>> An ominous warning from Toshiba on Tuesday. The troubled Japanese tech giant warning its future may be at risk after it filed earnings for the first nine months of the fiscal year even though they weren't signed off by its auditors. Net loss was worse than expected at nearly $5 billion.
The company has already delayed its earnings twice because its books are in such a mess. And authorities could now force it to delist from the Tokyo Stock Exchange. Reuters Breakingviews Asia Editor Quentin Webb is following this story.>> In order to avoid a delisting, Toshiba has to prove that it has sufficient quality internal controls.

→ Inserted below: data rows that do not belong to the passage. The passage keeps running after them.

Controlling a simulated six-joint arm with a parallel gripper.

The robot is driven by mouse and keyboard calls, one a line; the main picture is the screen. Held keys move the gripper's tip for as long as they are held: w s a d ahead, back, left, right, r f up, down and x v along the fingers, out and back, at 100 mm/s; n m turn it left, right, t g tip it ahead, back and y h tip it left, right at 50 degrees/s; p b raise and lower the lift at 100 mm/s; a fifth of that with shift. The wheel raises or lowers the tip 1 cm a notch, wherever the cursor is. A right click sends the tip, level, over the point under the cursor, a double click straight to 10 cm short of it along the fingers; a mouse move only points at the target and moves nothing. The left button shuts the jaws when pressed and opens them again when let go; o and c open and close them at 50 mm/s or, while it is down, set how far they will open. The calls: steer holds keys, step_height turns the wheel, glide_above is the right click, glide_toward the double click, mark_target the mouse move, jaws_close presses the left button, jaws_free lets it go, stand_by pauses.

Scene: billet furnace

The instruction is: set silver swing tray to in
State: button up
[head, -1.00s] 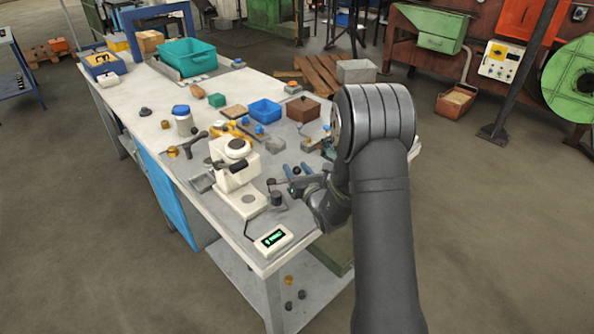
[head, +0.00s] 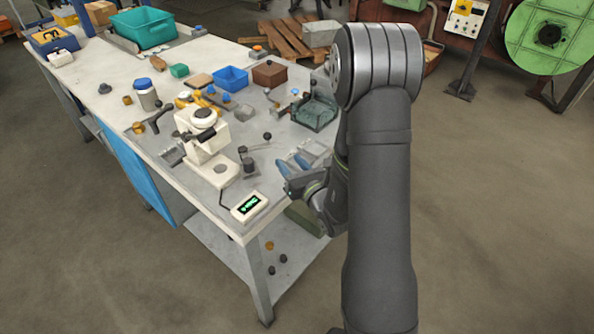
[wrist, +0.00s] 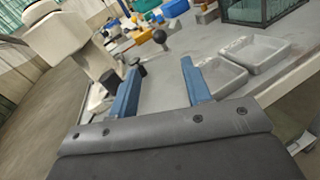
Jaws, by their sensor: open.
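Two shallow silver-grey trays lie side by side on the bench near its right edge. The nearer tray (wrist: 220,75) and the farther tray (wrist: 256,52) show in the wrist view, right of my fingers; which is the swing tray, and its pivot, I cannot tell. In the head view the pair of trays (head: 314,150) is small, just beyond my gripper (head: 291,164). My gripper is open, with its two blue fingers apart and nothing between them in the wrist view (wrist: 160,68). The right finger appears close to the nearer tray; contact is unclear.
A black-knobbed lever (head: 249,165) stands left of my gripper, beside a white press-like device (head: 205,150). A glass-walled box (head: 315,112) stands behind the trays. A display box (head: 249,207) sits at the front edge. Free floor lies right of the bench.

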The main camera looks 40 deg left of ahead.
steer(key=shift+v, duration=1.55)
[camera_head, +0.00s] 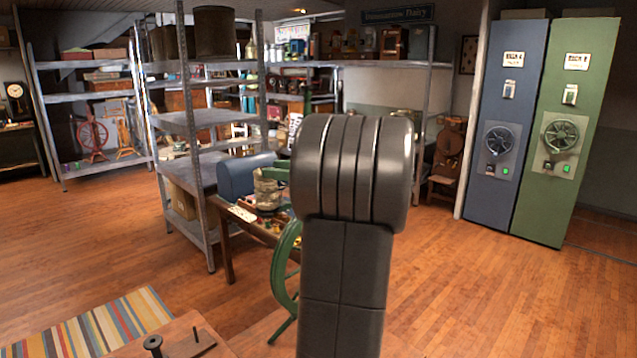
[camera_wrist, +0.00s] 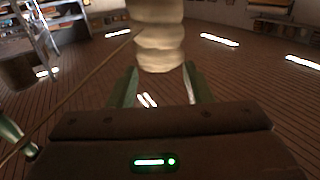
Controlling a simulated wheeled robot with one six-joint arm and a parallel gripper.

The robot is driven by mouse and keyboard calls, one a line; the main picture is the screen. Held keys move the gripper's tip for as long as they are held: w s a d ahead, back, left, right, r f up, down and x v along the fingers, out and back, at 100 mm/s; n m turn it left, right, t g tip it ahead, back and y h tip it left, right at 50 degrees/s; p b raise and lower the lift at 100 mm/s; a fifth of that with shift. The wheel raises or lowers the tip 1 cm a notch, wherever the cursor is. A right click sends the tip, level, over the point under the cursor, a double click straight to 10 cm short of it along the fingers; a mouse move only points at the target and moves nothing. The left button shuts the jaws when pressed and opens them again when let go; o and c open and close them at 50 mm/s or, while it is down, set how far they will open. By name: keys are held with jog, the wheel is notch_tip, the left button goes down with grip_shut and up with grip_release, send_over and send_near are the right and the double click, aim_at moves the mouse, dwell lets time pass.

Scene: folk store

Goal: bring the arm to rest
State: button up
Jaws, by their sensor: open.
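My arm (camera_head: 345,230) stands upright in the middle of the head view, its dark grey links rising to a rounded joint. My gripper is not visible in that view. In the wrist view my gripper (camera_wrist: 161,88) has its two green fingers spread apart, with floor showing between them. A cream, ribbed object (camera_wrist: 160,40) shows at the top, beyond the fingertips in the picture. I cannot tell what it is or how far away it is, and I see no clear grip on it.
A cluttered wooden table (camera_head: 232,222) and a green wheel (camera_head: 284,265) stand left of my arm. Metal shelves (camera_head: 207,120) stand behind. Blue (camera_head: 507,130) and green (camera_head: 566,130) cabinets stand at right. A striped rug (camera_head: 95,325) lies front left. The wooden floor at right is clear.

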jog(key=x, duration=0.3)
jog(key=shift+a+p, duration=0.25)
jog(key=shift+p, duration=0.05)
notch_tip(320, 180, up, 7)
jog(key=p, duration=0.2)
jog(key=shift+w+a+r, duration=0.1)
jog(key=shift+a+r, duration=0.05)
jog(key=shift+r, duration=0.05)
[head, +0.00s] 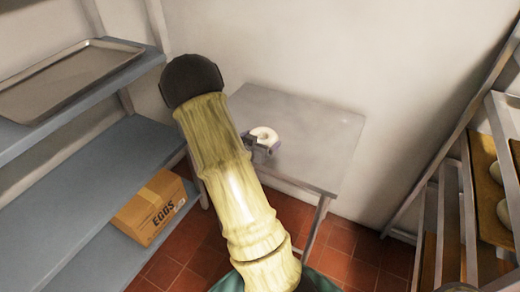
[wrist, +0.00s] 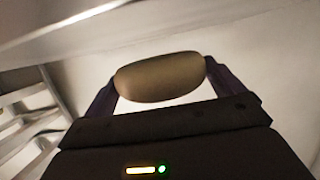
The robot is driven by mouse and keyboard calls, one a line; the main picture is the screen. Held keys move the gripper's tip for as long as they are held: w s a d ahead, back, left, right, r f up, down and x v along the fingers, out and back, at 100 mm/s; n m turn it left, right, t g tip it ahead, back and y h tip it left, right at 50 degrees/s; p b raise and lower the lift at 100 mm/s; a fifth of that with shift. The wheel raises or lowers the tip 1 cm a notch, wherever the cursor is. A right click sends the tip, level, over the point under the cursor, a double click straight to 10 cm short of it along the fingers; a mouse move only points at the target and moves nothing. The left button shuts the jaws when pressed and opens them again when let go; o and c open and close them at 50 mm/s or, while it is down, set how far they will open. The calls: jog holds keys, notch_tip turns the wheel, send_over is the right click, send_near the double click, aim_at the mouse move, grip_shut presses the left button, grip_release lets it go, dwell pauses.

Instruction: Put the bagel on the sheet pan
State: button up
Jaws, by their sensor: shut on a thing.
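A pale bagel (head: 264,134) is held in my gripper (head: 262,146), which shows over the grey metal table in the head view. In the wrist view the bagel (wrist: 160,77) sits between the two dark fingers of my gripper (wrist: 160,80), touching both. The fingers are shut on it. The sheet pan (head: 70,76) is a shallow grey metal tray lying on the upper blue shelf at the left, with nothing seen on it. My gripper is to the right of the pan and apart from it. My arm hides part of the table's left side.
The metal table (head: 325,135) looks otherwise bare. A blue shelf unit (head: 90,165) stands at the left, with a cardboard egg box (head: 150,207) on a lower level. A rack (head: 475,190) with round dough pieces stands at the right. Red tiled floor (head: 345,262) lies between.

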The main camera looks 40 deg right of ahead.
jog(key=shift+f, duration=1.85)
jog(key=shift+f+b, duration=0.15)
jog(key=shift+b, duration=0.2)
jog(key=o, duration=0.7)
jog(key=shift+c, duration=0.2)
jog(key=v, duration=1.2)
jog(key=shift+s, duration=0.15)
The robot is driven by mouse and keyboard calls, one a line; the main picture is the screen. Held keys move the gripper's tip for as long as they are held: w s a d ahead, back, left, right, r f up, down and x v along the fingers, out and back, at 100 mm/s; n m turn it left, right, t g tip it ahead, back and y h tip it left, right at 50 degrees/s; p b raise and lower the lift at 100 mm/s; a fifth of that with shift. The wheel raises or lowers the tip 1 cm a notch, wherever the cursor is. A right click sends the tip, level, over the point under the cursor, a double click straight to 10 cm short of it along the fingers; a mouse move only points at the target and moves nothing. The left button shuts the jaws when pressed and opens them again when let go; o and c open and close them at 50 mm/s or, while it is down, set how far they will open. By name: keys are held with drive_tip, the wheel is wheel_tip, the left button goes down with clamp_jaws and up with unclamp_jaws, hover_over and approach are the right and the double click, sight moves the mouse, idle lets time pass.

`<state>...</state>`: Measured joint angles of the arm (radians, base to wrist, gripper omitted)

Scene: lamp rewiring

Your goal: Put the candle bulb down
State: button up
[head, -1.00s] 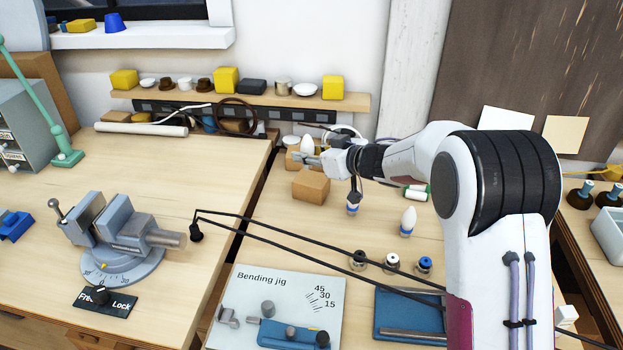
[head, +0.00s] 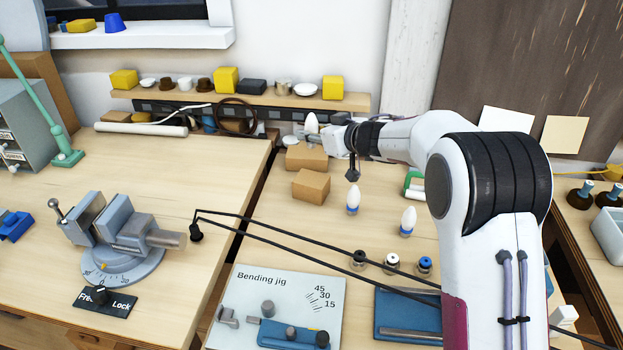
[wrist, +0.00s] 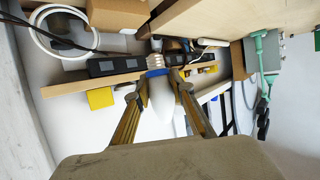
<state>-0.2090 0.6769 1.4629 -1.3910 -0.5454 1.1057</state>
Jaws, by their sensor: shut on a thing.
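A white candle bulb (head: 312,121) is held by my gripper (head: 316,132) in the head view, above the rear cardboard box and in front of the shelf. In the wrist view the bulb (wrist: 161,98) sits between the two fingers of my gripper (wrist: 158,88). Its blue collar and metal screw base point up in that picture, and its white tip points toward the camera. Two similar candle bulbs stand upright on the bench, one left (head: 353,201) and one right (head: 408,221).
Two cardboard boxes, rear (head: 306,158) and front (head: 311,186), stand under and near my gripper. A shelf (head: 360,101) with small items runs behind. Several sockets (head: 392,262) stand nearer, by black lamp arms (head: 300,232).

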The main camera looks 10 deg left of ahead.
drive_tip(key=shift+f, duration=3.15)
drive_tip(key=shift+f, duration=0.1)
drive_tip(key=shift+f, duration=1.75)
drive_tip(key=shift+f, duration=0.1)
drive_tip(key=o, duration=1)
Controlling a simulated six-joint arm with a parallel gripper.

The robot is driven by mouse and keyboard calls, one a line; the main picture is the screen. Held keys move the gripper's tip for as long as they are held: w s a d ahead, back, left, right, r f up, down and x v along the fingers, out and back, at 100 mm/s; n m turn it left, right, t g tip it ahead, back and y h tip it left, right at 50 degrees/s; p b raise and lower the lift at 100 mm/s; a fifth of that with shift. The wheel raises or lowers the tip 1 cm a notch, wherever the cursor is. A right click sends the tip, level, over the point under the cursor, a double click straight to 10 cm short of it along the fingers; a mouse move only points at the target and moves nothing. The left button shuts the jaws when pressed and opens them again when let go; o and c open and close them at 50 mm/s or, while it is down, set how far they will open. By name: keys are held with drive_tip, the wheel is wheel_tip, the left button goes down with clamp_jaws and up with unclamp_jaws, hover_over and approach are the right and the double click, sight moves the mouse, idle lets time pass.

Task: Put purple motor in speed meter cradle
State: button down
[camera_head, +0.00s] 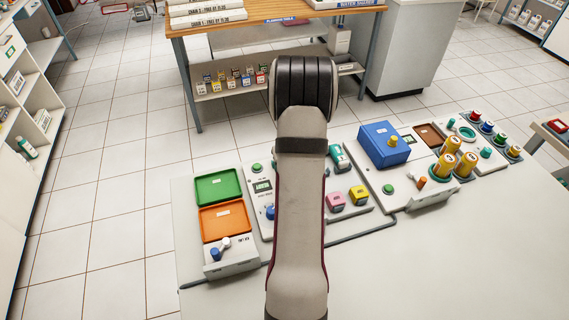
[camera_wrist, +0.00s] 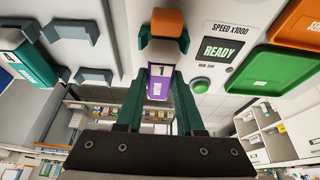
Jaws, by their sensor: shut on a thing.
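The purple motor (camera_wrist: 157,90), with a white label on its face, is between the two dark green fingers of my gripper (camera_wrist: 161,74) in the wrist view. My gripper is shut on it. Just beyond it in that view is a dark green bracket by the speed meter (camera_wrist: 232,30), with an orange block (camera_wrist: 167,22) at it. I cannot tell whether the motor touches the bracket. The meter's display (camera_wrist: 220,50) reads READY, and a green button (camera_wrist: 201,84) is beside it. In the head view my arm hides the gripper, the motor and part of the speed meter (camera_head: 262,200).
In the head view, green (camera_head: 218,188) and orange (camera_head: 224,222) trays lie left of the meter. Pink (camera_head: 335,201) and yellow (camera_head: 358,195) motors, a teal motor (camera_head: 341,157) and a blue box (camera_head: 384,145) stand right of my arm. The table's front (camera_head: 420,270) is clear.

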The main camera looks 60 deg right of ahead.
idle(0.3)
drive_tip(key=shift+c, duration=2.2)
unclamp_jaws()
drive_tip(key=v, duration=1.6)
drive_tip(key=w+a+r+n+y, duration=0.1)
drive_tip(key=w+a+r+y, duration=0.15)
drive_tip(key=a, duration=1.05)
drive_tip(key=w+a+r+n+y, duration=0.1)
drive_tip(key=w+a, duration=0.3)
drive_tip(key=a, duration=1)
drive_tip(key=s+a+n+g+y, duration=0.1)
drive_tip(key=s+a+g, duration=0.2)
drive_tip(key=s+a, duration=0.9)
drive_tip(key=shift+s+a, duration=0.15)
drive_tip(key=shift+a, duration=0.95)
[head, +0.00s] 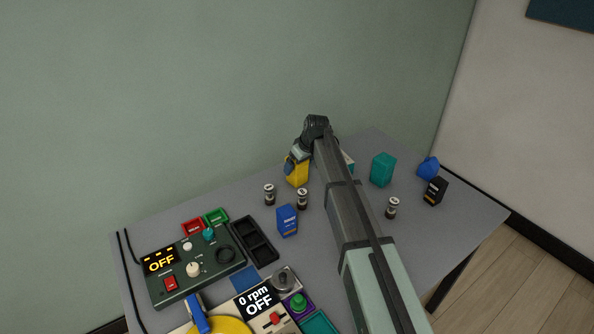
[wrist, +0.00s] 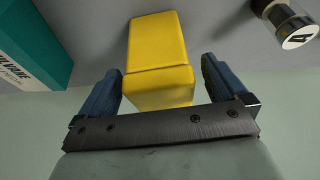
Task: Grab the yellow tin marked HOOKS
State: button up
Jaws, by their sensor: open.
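A yellow tin (head: 297,174) stands towards the back of the grey table in the head view, partly covered by my gripper and arm. It fills the middle of the wrist view (wrist: 158,55). No marking can be read on the sides that show. My gripper (wrist: 162,88) is open, with one blue finger on each side of the tin's near end. Small gaps show between the fingers and the tin. In the head view my gripper (head: 296,163) is at the top of the tin.
A teal box (wrist: 35,45) is left of the tin in the wrist view, and a numbered canister (wrist: 287,25) is right. In the head view, a dark blue box (head: 287,221), a teal container (head: 383,169), a black box (head: 435,191) and a control unit (head: 180,291) share the table.

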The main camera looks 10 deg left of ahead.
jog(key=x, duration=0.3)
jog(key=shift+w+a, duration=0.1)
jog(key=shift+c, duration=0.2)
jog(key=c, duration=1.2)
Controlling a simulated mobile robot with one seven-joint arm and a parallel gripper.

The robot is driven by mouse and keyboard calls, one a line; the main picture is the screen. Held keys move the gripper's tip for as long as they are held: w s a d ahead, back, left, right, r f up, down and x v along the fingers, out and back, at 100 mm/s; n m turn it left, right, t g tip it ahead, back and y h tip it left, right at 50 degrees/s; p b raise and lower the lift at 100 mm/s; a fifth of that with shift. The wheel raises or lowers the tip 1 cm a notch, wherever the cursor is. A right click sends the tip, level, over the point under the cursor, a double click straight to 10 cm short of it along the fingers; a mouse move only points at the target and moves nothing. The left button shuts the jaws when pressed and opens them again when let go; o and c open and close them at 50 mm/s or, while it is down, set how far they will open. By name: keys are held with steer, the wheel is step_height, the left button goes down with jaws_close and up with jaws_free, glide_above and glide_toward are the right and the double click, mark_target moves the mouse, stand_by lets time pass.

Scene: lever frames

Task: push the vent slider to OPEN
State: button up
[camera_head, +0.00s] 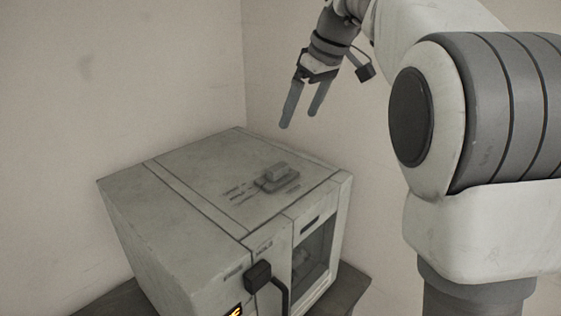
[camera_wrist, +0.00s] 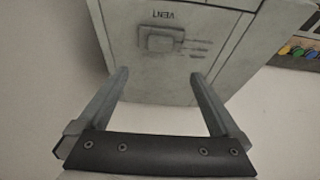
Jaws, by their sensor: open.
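The vent slider (camera_head: 278,172) is a small raised grey block on a base plate, on the top face of a pale box-shaped machine (camera_head: 150,205). Short dark marks lie beside it, too small to read in the head view. In the wrist view the slider (camera_wrist: 160,41) shows beyond my fingertips, with the word VENT next to it. My gripper (camera_head: 300,120) is open and empty. It is in the air above the back right part of the machine, apart from the slider. No OPEN label is legible.
A black handle (camera_head: 262,278) sticks out from the machine's front, beside a dark window (camera_head: 314,252). The machine stands on a dark table (camera_head: 112,298) near the wall corner. Several coloured round things (camera_wrist: 298,52) show at the right of the wrist view.

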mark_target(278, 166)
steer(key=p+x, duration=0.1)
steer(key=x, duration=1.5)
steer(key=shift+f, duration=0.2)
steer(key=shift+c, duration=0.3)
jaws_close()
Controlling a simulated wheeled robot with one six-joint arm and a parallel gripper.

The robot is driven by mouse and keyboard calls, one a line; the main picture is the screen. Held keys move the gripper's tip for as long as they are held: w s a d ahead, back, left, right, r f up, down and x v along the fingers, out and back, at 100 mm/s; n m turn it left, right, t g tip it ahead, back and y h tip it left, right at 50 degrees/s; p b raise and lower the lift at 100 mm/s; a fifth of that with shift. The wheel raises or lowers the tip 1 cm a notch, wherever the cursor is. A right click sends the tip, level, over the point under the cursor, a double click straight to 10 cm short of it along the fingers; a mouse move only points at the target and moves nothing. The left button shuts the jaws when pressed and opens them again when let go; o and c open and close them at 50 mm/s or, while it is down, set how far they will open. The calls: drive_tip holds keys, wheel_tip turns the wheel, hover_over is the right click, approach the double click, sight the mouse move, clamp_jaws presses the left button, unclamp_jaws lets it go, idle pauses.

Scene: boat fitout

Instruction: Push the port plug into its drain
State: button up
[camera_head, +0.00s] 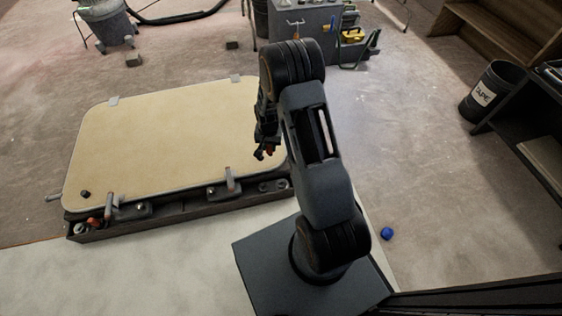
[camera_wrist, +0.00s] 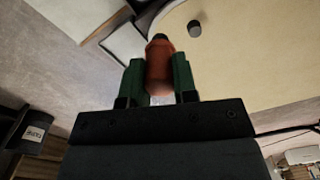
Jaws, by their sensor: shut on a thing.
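My gripper (camera_head: 264,151) is over the right part of a cream panel (camera_head: 165,140) in the head view, partly hidden by my arm. In the wrist view its two green fingers (camera_wrist: 159,75) are shut on an orange-red plug-like piece (camera_wrist: 159,62) with a dark tip. The tip points away from the gripper. A small dark cylinder (camera_wrist: 194,27) stands on the cream surface beyond it, apart from the held piece. A small dark knob (camera_head: 85,194) shows on the panel's near left corner. I cannot make out the port drain in either view.
A dark tray (camera_head: 180,213) with fittings runs along the panel's near edge; an orange piece (camera_head: 92,221) lies at its left end. Grey clips (camera_head: 230,178) hold the panel edge. A blue ball (camera_head: 387,233) lies on the floor. A dark bin (camera_head: 490,92) stands right.

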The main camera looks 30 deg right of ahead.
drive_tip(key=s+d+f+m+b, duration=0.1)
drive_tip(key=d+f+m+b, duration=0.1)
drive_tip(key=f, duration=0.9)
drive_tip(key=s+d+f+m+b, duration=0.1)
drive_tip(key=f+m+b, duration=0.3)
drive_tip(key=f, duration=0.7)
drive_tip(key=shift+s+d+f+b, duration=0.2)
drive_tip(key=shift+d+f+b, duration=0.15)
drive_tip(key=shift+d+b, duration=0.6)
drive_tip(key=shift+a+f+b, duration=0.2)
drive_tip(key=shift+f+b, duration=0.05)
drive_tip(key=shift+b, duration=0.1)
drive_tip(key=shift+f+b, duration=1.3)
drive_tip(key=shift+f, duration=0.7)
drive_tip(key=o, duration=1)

But it's very hard to argue after 18 months of scandal and increasingly big losses that they are really kind of in control of what's going on there. If you can't file your audited reports twice in a row, and then for a third time you still can't do it.
If you seem to be almost kind of in open disagreement of your accounting firm, that's the problem.
the other hand, Toshiba is a big icon of corporate Japan. It's a bit like General Electric in America or Phillips in Holland. Putting them out into the kind of limbo of not being a listed company anymore would be a big decision for the Tokyo Stock Exchange to take.
>> Toshiba is looking to sell its profitable microchips division to balance the books. The stand out bidder, Foxconn, said to be lining up a $27 billion bid. A prospect that Tokyo could have something to say about.>> Having Foxconn which is a Taiwanese buyer, which is not really big in semiconductors.
There might be kind of more disquiet within the Japanese government about leakage of technology to a, effectively, a company with very big mainland Chinese operations.>> Microchips have long been the jewel in Toshiba's crown, but selling the division could be the company's last throw of the dice. After a crippling $6.3 billion write down on it's doomed US nuclear division, Westinghouse.